# [EXERCISE TASK]
Pictures stay out of your copy, but everything else in the records below must be repeated exactly.

:: GIVEN RECORDS ::

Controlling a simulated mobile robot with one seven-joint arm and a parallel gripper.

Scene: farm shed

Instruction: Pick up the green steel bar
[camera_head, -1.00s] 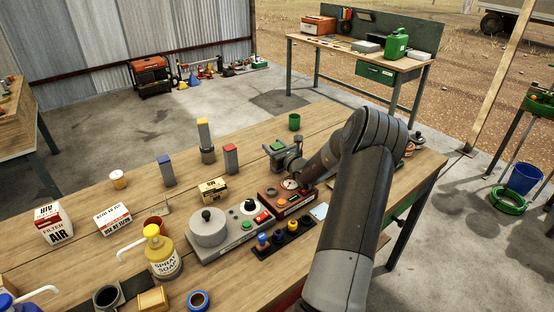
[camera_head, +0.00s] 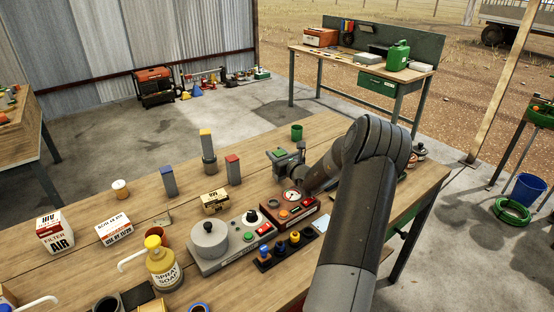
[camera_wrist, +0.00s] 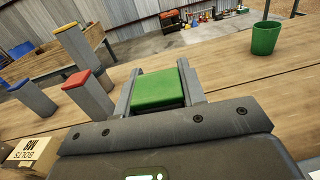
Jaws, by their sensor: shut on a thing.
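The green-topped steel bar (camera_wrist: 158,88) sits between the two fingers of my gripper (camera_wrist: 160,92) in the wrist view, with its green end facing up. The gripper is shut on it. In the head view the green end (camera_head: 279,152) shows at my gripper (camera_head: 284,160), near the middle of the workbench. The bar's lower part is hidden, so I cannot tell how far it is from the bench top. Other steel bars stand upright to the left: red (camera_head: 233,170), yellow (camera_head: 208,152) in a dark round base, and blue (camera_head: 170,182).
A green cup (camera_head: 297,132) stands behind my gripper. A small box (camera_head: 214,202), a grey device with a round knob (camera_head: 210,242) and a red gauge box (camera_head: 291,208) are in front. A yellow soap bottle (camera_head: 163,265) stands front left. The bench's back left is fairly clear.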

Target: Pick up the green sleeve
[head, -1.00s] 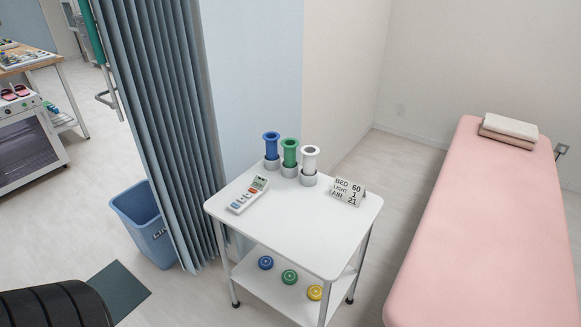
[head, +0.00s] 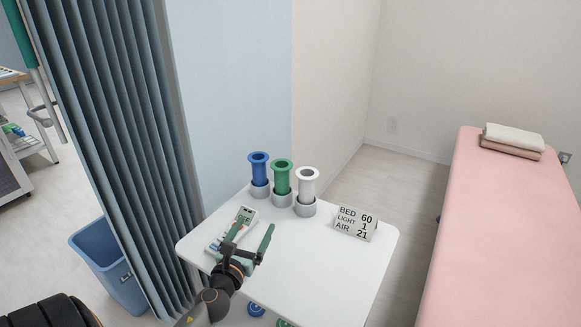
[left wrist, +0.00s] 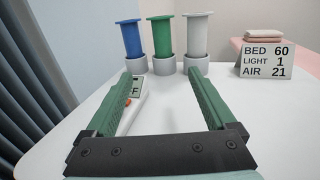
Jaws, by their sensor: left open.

:::

# [WRITTEN SOLUTION]
Controlling a simulated mobile robot with one seven-joint arm and a parallel gripper.

Scene: farm shed

Instruction: Pick up the green steel bar
[camera_head, -1.00s] 
[camera_head, +0.00s] 
[camera_wrist, +0.00s] 
Jaws, by their sensor: shut on a thing.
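The green-topped steel bar (camera_wrist: 158,88) sits between the two fingers of my gripper (camera_wrist: 160,92) in the wrist view, with its green end facing up. The gripper is shut on it. In the head view the green end (camera_head: 279,152) shows at my gripper (camera_head: 284,160), near the middle of the workbench. The bar's lower part is hidden, so I cannot tell how far it is from the bench top. Other steel bars stand upright to the left: red (camera_head: 233,170), yellow (camera_head: 208,152) in a dark round base, and blue (camera_head: 170,182).
A green cup (camera_head: 297,132) stands behind my gripper. A small box (camera_head: 214,202), a grey device with a round knob (camera_head: 210,242) and a red gauge box (camera_head: 291,208) are in front. A yellow soap bottle (camera_head: 163,265) stands front left. The bench's back left is fairly clear.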

Target: Pick up the green sleeve
[head, -1.00s] 
[head, +0.00s] 
[left wrist, +0.00s] 
Jaws, by their sensor: left open.

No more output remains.